И надо отдать должное господам чиновникам, удумали, сочинили. Следователю Гриненко было поручено составить новый опросный лист для подпоручика Карабанова и патрульных солдат. Оный лист он отправил, видимо с кое-какими разъяснениями, судебному следователю Рузского уезда Московской губернии. Всё дело в том, что 3-я резервная артиллерийская бригада с начала лета была передислоцирована в летние лагеря у села Клементьева Рузского уезда. Смоленский следователь, вроде как бы и вовсе ни при чём, новые показания с артиллеристов снимал следователь Рузского уезда.
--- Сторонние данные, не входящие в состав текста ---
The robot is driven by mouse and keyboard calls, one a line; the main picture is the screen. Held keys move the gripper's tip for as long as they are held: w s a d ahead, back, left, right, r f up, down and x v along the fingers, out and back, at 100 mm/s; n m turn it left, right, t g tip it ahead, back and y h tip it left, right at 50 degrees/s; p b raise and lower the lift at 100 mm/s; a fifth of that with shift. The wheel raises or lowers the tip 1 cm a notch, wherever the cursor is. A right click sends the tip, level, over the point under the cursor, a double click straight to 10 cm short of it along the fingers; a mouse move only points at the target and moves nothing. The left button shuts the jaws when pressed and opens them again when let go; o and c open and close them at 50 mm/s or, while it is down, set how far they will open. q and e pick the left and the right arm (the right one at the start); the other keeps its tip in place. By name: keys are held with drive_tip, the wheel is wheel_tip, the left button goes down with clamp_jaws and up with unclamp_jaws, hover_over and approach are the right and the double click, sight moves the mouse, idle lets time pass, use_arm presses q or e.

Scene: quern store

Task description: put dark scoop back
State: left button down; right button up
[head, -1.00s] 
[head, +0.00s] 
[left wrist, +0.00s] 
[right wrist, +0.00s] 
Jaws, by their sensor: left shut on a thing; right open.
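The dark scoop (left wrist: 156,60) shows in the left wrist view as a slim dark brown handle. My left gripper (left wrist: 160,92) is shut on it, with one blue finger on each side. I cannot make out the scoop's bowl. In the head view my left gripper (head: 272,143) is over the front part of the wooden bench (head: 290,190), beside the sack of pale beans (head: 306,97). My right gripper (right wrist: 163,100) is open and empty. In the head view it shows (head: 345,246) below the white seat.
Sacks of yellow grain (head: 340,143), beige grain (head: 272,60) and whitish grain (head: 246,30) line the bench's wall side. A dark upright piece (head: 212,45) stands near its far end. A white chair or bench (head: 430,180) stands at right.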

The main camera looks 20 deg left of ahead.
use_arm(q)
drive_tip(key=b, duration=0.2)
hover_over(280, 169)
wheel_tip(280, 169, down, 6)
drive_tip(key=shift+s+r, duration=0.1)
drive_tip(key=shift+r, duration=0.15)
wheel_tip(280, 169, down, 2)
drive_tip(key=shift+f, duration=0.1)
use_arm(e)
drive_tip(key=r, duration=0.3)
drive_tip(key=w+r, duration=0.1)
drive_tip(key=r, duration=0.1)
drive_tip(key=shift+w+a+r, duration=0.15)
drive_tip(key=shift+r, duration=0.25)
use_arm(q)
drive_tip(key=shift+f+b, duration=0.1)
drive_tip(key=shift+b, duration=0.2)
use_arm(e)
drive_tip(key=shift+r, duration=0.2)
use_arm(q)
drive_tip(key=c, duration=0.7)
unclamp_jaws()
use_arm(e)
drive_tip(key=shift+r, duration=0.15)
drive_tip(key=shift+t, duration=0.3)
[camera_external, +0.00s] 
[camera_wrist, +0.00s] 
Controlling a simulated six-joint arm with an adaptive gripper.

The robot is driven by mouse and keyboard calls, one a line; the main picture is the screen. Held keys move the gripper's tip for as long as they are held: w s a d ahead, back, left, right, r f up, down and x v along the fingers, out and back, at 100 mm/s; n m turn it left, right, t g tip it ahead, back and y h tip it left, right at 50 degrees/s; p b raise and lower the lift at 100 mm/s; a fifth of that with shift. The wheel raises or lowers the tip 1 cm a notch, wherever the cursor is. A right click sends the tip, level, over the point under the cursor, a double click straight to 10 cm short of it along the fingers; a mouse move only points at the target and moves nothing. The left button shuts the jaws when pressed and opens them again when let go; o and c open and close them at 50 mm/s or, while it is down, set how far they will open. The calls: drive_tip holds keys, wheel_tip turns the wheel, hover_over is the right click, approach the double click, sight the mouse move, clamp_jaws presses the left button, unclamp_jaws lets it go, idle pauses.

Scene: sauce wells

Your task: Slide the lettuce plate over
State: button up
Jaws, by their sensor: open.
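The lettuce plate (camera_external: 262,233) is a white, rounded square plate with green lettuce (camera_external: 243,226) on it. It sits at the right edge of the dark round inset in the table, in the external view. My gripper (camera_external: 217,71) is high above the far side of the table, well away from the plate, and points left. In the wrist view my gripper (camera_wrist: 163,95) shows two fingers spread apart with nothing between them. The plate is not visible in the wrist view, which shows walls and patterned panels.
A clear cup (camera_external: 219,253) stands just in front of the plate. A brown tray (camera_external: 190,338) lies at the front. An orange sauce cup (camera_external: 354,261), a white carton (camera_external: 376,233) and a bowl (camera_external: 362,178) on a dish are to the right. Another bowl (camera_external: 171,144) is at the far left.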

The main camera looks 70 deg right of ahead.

  26 августа 1895 года в Смоленске состоялось закрытое заседание Смоленского окружного суда. Рассмотрев дело о нанесении оскорблений действием и словами городовому Черкасову и чинам военного патруля, господа судьи закрыли уголовное дело за недостаточностью улик. Рапорт Черкасова и показания Лазаря Николаева остались в деле без изменений, но вот в новых показаниях подпоручика Карабанова и патрульных Фурзикова, Шишкина и Серко ни словом не упоминалось о нанесении каких-либо побоев городовому. Да был всеобщий ор, гам и оскорбления, но ни Боже мой, никакого рукоприкладства. Вот на основании разночтений в показаниях потерпевших уголовное дело окружным судом и было закрыто. Тотчас же суд рассмотрел дело о пьяном буйстве, непристойном поведении и нарушении общественного порядка Вонлярлярского, Ларионова-Лирского, братьев Смирновых, Рачинского и Вериго. Все они были признаны виновными и оштрафованы на очень приличные суммы в пользу казны. За оскорбления городового была оштрафована и Анна Авксентьевна Смирнова, жена потомственного почётного гражданина.
    Вот что непонятно из дела, так это как был наказан «камень преткновения» тот самый пьяный портняжка Пётр Блинников из-за которого и начался весь этот сыр-бор.